What you should do
All material below is to be reproduced exactly.

Data provided
*****
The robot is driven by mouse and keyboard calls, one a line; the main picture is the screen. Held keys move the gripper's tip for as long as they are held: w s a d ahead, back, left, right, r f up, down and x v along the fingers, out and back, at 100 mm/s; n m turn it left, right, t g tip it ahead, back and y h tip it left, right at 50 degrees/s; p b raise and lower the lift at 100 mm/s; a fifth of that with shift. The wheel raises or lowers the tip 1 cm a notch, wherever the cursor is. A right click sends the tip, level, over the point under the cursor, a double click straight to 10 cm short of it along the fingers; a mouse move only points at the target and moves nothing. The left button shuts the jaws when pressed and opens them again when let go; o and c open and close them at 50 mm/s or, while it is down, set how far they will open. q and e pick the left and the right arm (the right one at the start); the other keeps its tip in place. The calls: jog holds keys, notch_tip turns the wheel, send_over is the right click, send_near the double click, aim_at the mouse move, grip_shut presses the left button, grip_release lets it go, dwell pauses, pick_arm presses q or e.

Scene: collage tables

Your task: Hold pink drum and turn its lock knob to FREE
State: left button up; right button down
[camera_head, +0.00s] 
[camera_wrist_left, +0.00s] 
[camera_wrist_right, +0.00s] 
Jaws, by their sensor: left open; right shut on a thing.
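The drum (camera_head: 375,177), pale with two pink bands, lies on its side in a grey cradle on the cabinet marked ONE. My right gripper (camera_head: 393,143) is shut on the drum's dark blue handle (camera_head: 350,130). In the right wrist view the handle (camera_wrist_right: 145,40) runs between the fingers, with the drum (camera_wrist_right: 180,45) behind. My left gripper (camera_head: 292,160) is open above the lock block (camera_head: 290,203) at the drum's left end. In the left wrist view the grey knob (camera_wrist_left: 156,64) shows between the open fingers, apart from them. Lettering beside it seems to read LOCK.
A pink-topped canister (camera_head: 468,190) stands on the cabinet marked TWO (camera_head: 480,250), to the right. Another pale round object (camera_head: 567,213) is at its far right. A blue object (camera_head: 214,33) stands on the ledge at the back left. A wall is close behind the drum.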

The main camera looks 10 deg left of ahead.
*****
Answer for the task
The robot is driven by mouse and keyboard calls, one a line; the main picture is the screen. Held keys move the gripper's tip for as long as they are held: w s a d ahead, back, left, right, r f up, down and x v along the fingers, out and back, at 100 mm/s; n m turn it left, right, t g tip it ahead, back and y h tip it left, right at 50 degrees/s; p b raise and lower the lift at 100 mm/s; a fifth of that with shift. The wheel raises or lowers the tip 1 cm a notch, wherever the cursor is. A right click sends the tip, level, over the point under the cursor, a double click straight to 10 cm short of it along the fingers; a mouse move only points at the target and moves nothing. The left button shuts the jaws when pressed and opens them again when let go; o and c open and close them at 50 mm/s or, while it is down, set how far they will open. q and e pick the left and the right arm (the right one at the start); the other keeps its tip in place. The calls: jog holds keys, notch_tip turns the wheel, send_over is the right click, send_near the double click, aim_at the mouse move, grip_shut presses the left button, grip_release lets it go, dwell pauses, pick_arm presses q or e.

Scene: collage tables

Your task: Hold pink drum and turn its lock knob to FREE
State: left button up; right button down
[camera_head, +0.00s] 
[camera_wrist_left, +0.00s] 
[camera_wrist_right, +0.00s] 
Jaws, by their sensor: left open; right shut on a thing.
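The drum (camera_head: 375,177), pale with two pink bands, lies on its side in a grey cradle on the cabinet marked ONE. My right gripper (camera_head: 393,143) is shut on the drum's dark blue handle (camera_head: 350,130). In the right wrist view the handle (camera_wrist_right: 145,40) runs between the fingers, with the drum (camera_wrist_right: 180,45) behind. My left gripper (camera_head: 292,160) is open above the lock block (camera_head: 290,203) at the drum's left end. In the left wrist view the grey knob (camera_wrist_left: 156,64) shows between the open fingers, apart from them. Lettering beside it seems to read LOCK.
A pink-topped canister (camera_head: 468,190) stands on the cabinet marked TWO (camera_head: 480,250), to the right. Another pale round object (camera_head: 567,213) is at its far right. A blue object (camera_head: 214,33) stands on the ledge at the back left. A wall is close behind the drum.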

The main camera looks 10 deg left of ahead.

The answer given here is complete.